_What the exercise asks_: Of the lines in the entries, how many hold the word "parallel"? Give that number alone.

_Robot trajectory data_:
::::::::

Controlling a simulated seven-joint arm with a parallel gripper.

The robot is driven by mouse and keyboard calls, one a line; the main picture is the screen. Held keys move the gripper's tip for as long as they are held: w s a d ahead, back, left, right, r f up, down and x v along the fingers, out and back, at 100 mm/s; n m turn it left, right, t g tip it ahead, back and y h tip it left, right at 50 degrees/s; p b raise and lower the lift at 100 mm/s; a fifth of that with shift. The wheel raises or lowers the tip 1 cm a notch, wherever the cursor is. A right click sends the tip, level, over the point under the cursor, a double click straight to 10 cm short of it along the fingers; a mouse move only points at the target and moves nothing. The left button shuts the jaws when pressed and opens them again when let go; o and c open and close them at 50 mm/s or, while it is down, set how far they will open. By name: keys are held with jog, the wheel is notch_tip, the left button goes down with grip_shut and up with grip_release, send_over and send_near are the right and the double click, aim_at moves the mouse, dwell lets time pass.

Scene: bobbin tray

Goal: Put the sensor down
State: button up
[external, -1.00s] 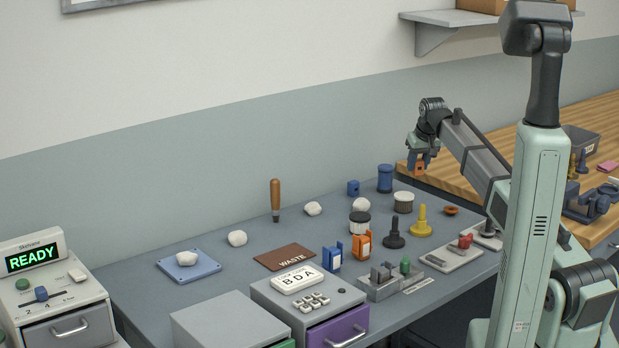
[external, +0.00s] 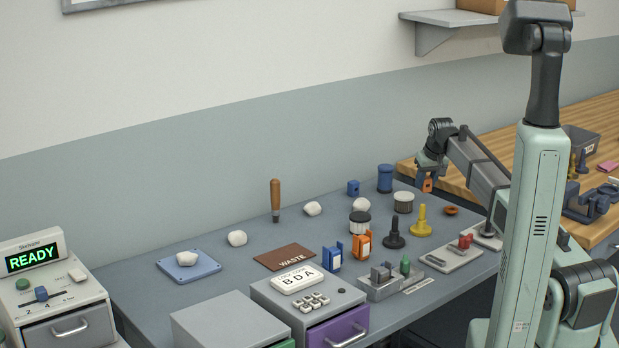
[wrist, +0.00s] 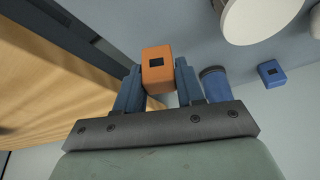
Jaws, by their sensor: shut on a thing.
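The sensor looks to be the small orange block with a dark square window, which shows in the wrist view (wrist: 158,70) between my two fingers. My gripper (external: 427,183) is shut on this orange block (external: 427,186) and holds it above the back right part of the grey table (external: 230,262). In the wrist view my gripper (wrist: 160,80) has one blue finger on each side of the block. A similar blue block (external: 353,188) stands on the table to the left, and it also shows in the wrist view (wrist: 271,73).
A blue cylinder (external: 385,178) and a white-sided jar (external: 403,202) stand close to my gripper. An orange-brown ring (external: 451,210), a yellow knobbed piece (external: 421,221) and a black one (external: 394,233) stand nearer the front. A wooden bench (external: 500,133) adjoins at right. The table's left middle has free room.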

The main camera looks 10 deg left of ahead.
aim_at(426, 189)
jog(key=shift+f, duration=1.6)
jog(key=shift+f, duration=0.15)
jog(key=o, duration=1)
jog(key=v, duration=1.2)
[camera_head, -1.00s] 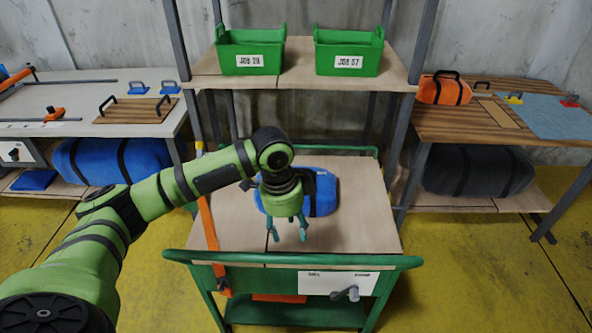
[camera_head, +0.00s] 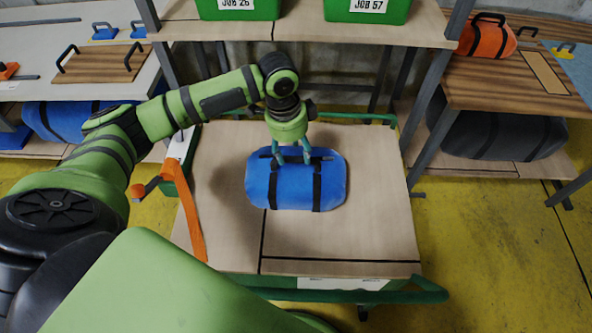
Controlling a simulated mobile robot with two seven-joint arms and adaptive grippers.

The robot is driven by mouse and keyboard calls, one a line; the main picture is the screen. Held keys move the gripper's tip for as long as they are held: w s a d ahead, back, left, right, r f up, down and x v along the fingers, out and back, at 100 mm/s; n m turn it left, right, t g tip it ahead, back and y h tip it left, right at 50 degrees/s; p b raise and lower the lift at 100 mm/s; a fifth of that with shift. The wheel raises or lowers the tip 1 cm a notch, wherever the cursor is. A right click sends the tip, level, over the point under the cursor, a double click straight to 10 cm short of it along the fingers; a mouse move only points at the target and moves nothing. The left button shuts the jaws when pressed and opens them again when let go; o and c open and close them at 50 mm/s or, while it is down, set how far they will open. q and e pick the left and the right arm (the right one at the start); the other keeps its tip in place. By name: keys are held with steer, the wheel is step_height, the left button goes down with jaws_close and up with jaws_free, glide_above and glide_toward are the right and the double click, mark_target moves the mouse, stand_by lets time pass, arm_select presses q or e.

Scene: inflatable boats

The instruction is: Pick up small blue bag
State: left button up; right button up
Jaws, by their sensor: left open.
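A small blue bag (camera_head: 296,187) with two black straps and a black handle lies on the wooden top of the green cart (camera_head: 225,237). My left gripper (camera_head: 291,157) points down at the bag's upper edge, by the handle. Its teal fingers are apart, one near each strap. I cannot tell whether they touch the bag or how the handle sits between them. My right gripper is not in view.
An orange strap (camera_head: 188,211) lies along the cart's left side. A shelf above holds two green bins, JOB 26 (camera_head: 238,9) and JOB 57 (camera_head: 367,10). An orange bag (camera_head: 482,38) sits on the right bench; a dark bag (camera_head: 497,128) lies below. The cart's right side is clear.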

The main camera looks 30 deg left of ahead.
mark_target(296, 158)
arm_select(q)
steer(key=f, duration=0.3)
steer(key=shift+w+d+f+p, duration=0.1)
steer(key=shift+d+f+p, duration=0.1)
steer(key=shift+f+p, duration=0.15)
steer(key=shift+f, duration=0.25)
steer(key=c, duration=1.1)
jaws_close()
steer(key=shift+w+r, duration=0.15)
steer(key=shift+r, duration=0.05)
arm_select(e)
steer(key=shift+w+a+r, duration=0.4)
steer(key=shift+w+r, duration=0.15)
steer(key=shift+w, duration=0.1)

::::::::

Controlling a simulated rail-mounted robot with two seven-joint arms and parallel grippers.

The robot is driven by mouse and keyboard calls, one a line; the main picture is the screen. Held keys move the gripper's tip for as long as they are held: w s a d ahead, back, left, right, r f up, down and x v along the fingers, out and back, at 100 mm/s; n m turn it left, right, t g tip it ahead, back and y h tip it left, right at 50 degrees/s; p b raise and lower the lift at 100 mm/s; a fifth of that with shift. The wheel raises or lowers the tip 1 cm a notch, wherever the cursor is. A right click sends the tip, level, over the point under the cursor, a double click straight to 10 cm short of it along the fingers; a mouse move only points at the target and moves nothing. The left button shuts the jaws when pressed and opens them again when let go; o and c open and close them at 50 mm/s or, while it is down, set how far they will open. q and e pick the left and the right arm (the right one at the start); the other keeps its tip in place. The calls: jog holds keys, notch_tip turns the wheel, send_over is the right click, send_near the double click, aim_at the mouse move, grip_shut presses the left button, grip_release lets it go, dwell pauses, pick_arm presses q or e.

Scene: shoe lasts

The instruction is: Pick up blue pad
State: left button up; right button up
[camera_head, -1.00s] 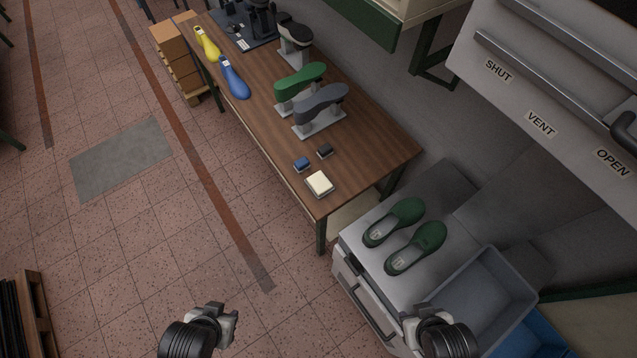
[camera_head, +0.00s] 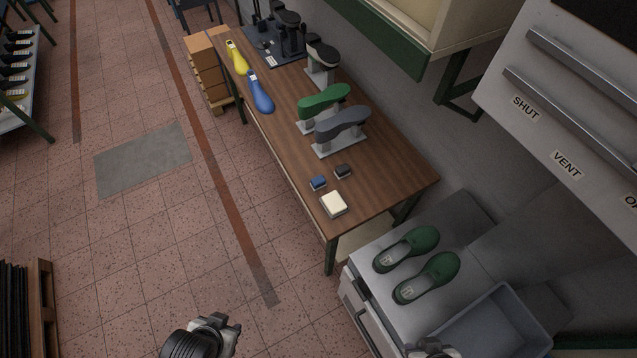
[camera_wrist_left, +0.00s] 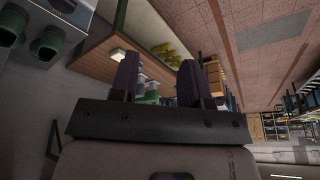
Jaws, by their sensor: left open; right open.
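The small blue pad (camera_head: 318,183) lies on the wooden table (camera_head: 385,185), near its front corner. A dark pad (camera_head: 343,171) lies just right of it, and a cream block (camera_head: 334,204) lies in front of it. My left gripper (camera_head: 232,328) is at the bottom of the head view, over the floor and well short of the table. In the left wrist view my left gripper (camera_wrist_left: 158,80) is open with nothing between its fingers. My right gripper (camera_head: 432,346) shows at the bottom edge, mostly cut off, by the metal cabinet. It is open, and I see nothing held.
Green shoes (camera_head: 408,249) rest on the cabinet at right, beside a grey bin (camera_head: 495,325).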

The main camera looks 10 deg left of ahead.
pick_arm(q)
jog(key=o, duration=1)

::::::::

_Response for this exercise_: 2